— Material to process —

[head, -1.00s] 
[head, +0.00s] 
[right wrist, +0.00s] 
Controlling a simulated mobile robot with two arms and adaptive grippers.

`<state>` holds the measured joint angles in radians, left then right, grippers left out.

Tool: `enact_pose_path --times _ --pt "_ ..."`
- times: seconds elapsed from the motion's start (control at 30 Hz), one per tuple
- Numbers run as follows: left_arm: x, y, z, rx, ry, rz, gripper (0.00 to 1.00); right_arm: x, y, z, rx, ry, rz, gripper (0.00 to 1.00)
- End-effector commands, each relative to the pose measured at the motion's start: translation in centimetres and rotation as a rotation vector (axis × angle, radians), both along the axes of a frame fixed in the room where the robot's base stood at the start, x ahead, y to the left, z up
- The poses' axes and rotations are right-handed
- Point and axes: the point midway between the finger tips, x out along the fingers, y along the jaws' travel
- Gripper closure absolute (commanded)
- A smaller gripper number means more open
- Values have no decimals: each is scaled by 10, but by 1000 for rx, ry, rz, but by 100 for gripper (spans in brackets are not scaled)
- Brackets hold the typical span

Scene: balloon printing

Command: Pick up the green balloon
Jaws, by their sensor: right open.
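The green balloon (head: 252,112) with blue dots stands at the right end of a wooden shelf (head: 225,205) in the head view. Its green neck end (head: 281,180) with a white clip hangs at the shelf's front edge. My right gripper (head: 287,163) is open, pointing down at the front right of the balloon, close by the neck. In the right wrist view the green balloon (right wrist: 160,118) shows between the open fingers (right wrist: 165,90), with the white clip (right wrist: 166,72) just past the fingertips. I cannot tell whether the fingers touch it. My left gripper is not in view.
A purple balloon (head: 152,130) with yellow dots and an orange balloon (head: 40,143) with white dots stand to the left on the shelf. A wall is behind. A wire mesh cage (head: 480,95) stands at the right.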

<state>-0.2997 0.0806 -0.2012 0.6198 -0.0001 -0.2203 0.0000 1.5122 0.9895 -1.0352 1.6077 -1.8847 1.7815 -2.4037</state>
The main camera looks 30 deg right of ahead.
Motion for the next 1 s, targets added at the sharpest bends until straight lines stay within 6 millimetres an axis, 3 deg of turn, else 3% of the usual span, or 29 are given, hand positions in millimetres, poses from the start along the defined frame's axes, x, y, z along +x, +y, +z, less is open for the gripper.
--
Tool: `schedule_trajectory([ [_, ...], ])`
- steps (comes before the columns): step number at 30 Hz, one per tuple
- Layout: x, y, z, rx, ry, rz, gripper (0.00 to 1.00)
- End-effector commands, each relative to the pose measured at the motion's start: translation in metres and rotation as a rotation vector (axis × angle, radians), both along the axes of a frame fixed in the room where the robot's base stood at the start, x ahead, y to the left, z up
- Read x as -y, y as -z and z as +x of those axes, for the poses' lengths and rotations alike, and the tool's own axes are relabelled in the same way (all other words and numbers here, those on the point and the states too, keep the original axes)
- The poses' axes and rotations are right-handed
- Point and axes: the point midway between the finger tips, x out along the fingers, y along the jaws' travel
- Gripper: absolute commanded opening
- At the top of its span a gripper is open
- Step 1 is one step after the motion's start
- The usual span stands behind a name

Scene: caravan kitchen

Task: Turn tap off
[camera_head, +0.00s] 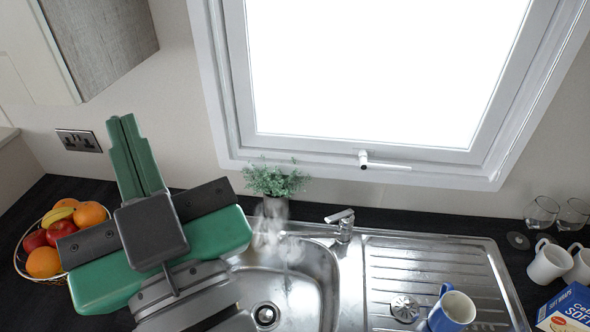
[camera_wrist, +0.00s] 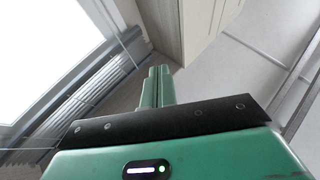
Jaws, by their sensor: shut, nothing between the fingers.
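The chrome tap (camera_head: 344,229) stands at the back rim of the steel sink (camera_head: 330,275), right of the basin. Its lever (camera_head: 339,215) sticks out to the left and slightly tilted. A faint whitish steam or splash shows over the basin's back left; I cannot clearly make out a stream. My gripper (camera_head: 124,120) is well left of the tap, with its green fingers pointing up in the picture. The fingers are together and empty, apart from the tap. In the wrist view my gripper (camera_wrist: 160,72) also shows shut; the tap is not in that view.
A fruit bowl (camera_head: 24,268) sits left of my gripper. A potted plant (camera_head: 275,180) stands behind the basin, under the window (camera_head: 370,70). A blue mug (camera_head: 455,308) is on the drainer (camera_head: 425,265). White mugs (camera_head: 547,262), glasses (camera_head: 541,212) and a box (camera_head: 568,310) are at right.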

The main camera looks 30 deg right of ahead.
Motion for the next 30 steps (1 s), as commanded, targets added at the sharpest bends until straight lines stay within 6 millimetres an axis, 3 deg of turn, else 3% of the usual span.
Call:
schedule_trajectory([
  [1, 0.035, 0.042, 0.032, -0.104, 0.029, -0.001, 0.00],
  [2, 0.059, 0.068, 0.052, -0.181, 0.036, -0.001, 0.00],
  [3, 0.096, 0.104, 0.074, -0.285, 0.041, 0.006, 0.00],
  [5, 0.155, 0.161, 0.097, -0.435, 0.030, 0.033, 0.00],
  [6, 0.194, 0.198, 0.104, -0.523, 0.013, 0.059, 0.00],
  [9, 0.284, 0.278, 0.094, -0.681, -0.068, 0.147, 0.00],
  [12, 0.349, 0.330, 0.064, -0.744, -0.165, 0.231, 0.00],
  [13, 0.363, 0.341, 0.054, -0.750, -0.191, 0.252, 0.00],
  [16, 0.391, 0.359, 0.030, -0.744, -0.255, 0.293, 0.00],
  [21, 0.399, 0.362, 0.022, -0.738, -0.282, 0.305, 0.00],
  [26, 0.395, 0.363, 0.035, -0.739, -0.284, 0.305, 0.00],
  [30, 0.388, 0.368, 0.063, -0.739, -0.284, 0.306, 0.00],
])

— Exercise directions —
Extract exactly and only the lines above from the line containing "[head, -1.00s]" through the line containing "- A smaller gripper number means more open", both end lines included.

— Written solution —
[head, -1.00s] 
[head, +0.00s] 
[right wrist, +0.00s] 
Controlling a simulated mobile robot with two arms and adaptive grippers.

`<state>` holds the measured joint angles in radians, left then right, grippers left out.

Tool: `enact_pose_path --times _ --pt "_ ..."`
- times: seconds elapsed from the motion's start (control at 30 Hz), one per tuple
- Numbers run as follows: left_arm: x, y, z, rx, ry, rz, gripper (0.00 to 1.00); right_arm: x, y, z, rx, ry, rz, gripper (0.00 to 1.00)
- End-effector commands, each relative to the pose measured at the motion's start: translation in centimetres and rotation as a rotation vector (axis × angle, radians), both along the axes of a frame fixed in the room where the robot's base stood at the start, x ahead, y to the left, z up
- The poses' axes and rotations are right-handed
- Point and axes: the point midway between the finger tips, x out along the fingers, y along the jaws' travel
- Gripper closure absolute (commanded)
- A smaller gripper number means more open

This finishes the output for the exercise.